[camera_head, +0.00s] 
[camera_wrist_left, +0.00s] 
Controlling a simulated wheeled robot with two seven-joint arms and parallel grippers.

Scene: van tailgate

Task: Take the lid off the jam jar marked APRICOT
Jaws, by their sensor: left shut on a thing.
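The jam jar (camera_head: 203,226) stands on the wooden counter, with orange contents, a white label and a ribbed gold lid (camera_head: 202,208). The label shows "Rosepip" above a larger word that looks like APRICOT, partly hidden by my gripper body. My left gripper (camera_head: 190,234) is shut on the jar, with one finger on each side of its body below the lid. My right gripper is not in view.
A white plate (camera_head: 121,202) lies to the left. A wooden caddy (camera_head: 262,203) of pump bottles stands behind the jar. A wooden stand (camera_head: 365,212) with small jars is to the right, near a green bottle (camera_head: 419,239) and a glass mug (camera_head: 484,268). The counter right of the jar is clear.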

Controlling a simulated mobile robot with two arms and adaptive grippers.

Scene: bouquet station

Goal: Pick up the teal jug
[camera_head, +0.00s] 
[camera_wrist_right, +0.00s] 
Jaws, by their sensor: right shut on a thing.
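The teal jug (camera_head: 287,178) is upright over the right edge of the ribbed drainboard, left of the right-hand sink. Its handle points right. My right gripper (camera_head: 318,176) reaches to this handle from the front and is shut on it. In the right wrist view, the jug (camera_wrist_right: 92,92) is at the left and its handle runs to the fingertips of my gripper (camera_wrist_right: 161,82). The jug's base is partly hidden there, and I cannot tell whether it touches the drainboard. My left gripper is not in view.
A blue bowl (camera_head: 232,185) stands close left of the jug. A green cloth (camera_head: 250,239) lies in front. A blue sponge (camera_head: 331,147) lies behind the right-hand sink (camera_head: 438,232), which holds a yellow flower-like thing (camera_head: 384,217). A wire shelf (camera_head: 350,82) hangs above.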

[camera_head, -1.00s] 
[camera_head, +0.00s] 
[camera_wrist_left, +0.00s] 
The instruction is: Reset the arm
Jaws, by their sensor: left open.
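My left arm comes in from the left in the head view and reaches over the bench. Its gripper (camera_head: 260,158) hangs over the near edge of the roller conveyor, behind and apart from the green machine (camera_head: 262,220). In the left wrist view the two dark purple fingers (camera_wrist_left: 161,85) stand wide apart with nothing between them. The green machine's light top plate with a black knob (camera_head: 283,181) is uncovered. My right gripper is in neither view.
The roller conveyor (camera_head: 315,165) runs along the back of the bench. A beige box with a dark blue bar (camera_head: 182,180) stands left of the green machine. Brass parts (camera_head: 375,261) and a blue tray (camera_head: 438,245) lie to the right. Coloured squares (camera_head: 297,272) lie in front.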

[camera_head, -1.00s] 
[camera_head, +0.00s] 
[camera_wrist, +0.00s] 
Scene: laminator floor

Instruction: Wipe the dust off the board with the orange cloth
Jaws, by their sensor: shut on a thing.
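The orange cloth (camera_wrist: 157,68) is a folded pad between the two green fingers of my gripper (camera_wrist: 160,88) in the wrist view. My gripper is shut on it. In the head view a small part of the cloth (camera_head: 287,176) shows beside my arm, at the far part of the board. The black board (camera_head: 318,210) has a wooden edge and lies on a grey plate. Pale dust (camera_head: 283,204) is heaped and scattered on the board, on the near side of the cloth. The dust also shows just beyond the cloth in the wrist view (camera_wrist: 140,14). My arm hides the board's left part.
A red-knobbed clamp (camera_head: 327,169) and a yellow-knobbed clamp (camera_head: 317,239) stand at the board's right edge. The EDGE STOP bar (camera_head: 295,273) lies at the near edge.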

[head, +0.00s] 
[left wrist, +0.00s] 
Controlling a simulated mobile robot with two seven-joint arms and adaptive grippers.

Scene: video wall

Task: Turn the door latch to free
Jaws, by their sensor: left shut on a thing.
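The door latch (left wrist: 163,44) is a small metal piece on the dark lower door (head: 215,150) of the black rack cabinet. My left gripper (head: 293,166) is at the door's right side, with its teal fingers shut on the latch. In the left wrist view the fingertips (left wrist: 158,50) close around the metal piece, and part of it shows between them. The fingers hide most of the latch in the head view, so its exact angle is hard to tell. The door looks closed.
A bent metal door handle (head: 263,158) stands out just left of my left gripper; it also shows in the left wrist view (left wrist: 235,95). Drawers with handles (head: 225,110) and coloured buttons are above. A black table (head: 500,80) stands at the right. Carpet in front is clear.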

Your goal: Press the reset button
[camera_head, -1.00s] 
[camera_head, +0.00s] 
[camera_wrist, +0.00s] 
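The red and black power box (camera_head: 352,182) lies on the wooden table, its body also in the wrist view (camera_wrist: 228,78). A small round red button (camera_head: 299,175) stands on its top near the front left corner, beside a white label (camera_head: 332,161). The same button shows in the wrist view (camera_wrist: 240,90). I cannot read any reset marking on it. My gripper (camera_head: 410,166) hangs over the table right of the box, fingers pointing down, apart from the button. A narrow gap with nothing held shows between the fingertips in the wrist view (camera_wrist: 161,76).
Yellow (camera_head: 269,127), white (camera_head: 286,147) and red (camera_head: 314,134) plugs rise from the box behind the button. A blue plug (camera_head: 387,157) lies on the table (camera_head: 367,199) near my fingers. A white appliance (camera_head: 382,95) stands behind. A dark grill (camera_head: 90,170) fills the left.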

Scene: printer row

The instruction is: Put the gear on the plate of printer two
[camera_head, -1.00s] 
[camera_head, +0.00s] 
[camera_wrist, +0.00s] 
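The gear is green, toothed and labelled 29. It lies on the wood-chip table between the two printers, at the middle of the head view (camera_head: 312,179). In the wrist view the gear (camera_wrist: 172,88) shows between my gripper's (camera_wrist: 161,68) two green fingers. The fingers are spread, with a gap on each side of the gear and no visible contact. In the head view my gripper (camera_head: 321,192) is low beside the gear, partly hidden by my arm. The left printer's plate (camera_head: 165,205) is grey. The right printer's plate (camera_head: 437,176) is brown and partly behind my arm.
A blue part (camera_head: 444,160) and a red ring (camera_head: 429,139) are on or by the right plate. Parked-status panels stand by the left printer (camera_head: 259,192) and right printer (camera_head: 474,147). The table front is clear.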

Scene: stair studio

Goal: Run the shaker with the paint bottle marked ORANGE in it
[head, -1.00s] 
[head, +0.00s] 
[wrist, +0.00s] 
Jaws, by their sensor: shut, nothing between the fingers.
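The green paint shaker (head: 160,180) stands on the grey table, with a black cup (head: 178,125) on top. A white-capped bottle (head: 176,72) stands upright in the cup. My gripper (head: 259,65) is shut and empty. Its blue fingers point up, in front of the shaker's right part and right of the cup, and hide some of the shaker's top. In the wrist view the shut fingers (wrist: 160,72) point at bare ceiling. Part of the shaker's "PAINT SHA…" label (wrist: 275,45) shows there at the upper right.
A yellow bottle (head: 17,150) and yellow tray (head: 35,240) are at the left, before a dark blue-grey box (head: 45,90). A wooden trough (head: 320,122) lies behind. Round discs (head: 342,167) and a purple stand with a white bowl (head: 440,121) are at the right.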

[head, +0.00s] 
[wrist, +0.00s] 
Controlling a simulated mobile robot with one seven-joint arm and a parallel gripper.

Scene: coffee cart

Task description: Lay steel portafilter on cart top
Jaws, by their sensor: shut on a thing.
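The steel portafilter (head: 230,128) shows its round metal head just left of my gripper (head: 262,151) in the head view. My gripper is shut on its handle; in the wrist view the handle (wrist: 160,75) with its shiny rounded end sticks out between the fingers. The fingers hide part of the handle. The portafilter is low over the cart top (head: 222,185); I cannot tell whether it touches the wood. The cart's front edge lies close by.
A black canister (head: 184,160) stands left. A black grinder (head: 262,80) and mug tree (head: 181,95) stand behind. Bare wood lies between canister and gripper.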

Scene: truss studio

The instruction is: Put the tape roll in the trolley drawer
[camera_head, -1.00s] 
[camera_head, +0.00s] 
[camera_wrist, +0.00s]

= STATED TASK =
Extract the run of lines that opens with the line containing "Task: Take the" and closes with the line containing "[camera_wrist_right, +0.00s]"; reproduce it exactly and add nothing.

= EXERCISE OUTPUT =
Task: Take the lid off the jam jar marked APRICOT
Jaws, by their sensor: left shut on a thing.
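The jam jar (camera_head: 203,226) stands on the wooden counter, with orange contents, a white label and a ribbed gold lid (camera_head: 202,208). The label shows "Rosepip" above a larger word that looks like APRICOT, partly hidden by my gripper body. My left gripper (camera_head: 190,234) is shut on the jar, with one finger on each side of its body below the lid. My right gripper is not in view.
A white plate (camera_head: 121,202) lies to the left. A wooden caddy (camera_head: 262,203) of pump bottles stands behind the jar. A wooden stand (camera_head: 365,212) with small jars is to the right, near a green bottle (camera_head: 419,239) and a glass mug (camera_head: 484,268). The counter right of the jar is clear.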

Controlling a simulated mobile robot with two arms and adaptive grippers.

Scene: bouquet station

Goal: Pick up the teal jug
[camera_head, +0.00s] 
[camera_wrist_right, +0.00s] 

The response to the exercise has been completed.